**Stated task:** Single out the lines that include the word "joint". Copy them.

**Provided entries:**

⁂

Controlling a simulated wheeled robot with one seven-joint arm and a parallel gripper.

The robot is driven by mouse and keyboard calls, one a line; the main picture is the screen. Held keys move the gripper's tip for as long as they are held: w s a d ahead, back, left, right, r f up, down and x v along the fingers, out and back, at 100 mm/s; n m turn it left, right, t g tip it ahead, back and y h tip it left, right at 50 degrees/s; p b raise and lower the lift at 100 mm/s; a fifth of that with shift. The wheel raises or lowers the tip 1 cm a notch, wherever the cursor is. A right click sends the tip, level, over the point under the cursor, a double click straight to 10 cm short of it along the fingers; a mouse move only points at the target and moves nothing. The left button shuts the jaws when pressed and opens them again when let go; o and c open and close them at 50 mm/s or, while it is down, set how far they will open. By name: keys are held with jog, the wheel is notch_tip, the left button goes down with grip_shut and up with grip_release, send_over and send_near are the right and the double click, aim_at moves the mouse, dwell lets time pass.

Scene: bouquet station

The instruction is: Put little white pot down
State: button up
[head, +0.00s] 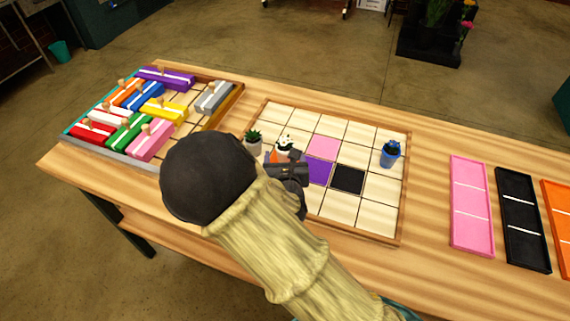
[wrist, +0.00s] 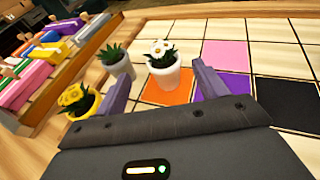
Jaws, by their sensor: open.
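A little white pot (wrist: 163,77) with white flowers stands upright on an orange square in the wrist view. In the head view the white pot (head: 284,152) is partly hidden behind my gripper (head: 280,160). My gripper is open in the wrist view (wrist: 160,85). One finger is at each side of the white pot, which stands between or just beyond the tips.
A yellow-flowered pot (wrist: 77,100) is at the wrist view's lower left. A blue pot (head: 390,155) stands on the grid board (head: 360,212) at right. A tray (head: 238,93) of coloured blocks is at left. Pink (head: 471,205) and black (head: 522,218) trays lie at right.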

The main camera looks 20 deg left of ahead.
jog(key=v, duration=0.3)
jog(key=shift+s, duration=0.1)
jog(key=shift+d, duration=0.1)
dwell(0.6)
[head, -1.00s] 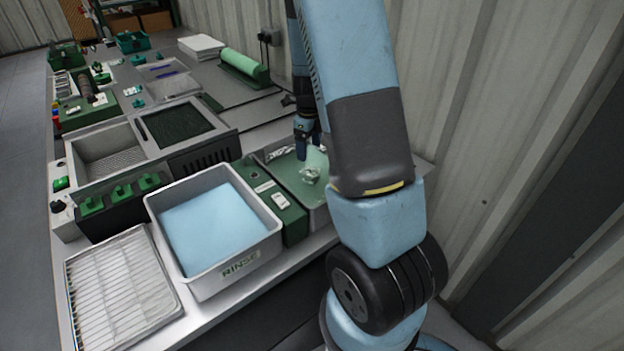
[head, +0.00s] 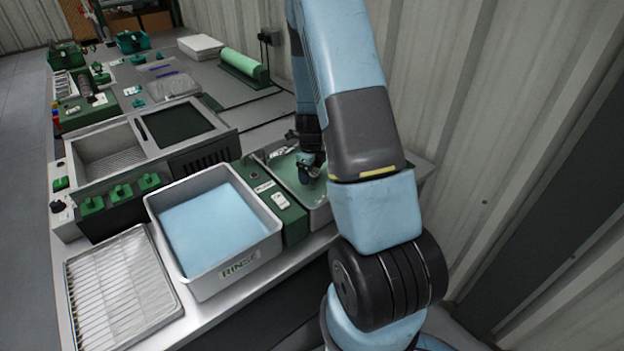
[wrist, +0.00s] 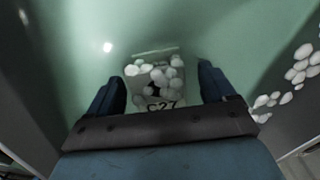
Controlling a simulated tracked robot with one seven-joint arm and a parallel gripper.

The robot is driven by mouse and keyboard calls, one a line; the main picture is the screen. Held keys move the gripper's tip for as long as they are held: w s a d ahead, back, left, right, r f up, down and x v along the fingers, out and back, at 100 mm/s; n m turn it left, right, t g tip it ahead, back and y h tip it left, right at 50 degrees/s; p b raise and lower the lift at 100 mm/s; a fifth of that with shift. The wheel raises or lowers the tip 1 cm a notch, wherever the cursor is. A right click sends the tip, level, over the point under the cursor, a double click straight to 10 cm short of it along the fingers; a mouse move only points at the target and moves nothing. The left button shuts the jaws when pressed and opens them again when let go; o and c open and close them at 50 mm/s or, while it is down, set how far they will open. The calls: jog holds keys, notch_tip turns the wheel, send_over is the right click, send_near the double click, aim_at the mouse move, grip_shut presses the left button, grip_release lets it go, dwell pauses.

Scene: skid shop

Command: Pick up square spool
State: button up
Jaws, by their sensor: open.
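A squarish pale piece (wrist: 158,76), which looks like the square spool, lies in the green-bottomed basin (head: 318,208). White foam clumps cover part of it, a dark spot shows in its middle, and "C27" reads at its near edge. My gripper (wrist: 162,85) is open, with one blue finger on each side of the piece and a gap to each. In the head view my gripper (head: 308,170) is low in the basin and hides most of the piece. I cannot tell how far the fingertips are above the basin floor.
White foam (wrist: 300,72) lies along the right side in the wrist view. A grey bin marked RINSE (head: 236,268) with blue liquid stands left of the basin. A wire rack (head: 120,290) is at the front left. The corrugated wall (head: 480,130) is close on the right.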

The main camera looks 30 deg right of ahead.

⁂

**Answer for the task:**
Controlling a simulated wheeled robot with one seven-joint arm and a parallel gripper.
Controlling a simulated tracked robot with one seven-joint arm and a parallel gripper.

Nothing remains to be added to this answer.